Ces interrogations de grande importance, en raison des conséquences oecuméniques du futur concile ne trouvèrent pas immédiatement de réponses. Le pape lui-même avait précisé seulement progressivement le sens de son annonce. On pressentait toutefois une difficulté objective à affronter le rapport avec les chrétiens non catholiques. À cette époque, il n’existait pas, dans l’Église catholique, d’organisme officiellement charger des relations avec les autres Églises et communautés ecclésiales, en mesure de clarifier quelles étaient les intentions de Jean XXIII. L’absence d’un tel organisme était encore plus évident depuis qu’en 1948, avait été fondé le Conseil oecuménique des Églises qui représentait de nombreuses confessions chrétiennes d’occident et d’orient. Ce vide institutionnel était principalement comblé par la Congrégation du Saint-Office qui, interprétant le mouvement oecuménique essentiellement comme une source de danger pour l’intégrité de la doctrine et pour la sauvegarde de la tradition, se limitait cependant à exercer un contrôle rigide de toutes les activités liées aux rapports avec des chrétiens des différentes confessions (cf. le Monitum du Saint-Office Cum Compertum [1948], qui répétait l’interdiction pour les catholiques de participer à des réunions mixtes de caractère oecuménique sans l’autorisation préalable de l’autorité ecclésiastique, selon ce qui avait été écrit dans l’encyclique Mortalium animos [1928]. Voir aussi l’instruction du Saint-Office Ecclesia Catholica [1950] et l’encyclique Humani generis [1950]). La Congrégation de l’Église orientale avait un certain rôle dans les contacts avec les chrétiens des Églises orthodoxes.

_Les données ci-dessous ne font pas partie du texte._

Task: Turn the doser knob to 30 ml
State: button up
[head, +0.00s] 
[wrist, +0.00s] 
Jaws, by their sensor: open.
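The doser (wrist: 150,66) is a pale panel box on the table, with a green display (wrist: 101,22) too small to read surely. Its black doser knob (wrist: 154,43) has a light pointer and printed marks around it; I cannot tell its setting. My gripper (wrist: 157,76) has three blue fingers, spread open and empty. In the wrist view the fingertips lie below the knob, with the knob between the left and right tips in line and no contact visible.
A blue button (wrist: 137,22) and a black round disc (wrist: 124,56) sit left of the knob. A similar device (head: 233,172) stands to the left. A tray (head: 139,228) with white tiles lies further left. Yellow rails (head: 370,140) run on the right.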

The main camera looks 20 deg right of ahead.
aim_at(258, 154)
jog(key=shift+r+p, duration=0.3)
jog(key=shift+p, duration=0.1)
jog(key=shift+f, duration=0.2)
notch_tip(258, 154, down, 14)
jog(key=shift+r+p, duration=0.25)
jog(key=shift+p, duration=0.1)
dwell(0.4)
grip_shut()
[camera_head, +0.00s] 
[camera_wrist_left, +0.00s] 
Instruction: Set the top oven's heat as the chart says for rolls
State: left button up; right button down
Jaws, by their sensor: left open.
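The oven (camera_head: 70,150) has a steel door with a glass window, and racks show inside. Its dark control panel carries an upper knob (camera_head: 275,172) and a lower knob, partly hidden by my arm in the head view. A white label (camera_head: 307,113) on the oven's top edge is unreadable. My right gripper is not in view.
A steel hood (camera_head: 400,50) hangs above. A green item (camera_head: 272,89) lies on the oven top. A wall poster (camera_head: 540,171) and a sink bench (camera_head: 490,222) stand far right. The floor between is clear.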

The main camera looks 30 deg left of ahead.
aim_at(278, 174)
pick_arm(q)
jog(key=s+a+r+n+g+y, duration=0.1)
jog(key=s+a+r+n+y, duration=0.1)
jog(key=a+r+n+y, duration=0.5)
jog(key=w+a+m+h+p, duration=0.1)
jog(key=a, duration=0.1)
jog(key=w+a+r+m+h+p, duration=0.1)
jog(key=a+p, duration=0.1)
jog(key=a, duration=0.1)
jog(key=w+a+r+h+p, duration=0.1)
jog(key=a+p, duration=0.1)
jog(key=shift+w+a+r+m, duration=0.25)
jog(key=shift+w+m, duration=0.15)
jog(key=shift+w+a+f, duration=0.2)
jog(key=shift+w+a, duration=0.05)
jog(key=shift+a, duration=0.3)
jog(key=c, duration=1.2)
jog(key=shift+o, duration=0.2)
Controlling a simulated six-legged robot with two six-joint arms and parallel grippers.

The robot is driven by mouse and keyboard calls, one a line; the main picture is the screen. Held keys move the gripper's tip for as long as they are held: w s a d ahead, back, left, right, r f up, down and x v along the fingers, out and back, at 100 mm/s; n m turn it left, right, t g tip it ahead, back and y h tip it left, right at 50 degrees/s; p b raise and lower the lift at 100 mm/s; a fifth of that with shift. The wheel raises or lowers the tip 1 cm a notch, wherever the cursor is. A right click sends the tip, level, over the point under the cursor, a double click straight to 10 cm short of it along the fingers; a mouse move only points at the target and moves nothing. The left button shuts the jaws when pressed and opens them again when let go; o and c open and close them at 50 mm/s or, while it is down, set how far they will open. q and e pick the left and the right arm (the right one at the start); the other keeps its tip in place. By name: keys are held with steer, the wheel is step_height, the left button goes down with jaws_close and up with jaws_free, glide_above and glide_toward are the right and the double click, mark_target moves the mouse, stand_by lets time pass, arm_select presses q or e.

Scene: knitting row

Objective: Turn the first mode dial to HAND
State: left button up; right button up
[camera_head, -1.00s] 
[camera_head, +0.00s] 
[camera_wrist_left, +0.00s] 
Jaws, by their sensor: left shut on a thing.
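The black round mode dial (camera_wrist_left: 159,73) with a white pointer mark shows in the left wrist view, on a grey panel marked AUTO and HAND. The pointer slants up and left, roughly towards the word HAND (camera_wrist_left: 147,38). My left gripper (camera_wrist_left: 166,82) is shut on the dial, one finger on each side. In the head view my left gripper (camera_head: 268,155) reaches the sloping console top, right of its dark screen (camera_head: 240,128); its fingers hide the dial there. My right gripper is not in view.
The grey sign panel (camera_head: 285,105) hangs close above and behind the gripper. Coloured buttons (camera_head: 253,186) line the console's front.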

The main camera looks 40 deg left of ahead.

Dans les années 50, il y avait eu des tentatives pour surmonter cette impasse. On avait envisagé de proposer de créer un organisme catholique avec des finalités oecuméniques qui aient des préoccupations plus pastorales que doctrinales. Un tel organisme aurait dû coordonner les initiatives oecuméniques des quelques catholiques qui s’occupaient de ces questions, permettant de représenter un interlocuteur crédible pour les chrétiens n’étant pas en pleine communion avec l’Église catholique. En 1952, le prélat hollandais Johannes Willebrands fonda la Conférence catholique pour les questions oecuméniques, qui organisait chaque année des rencontres avec les représentants des plus importants centres oecuméniques catholiques. Willebrands référait au cardinal Ottaviani, préfet du Saint-Office, sur l’activité de la Conférence, qui n’eut cependant jamais d’approbation officielle de Rome. L’annonce de la convocation du concile montra encore une fois combien une initiative de ce genre était urgente.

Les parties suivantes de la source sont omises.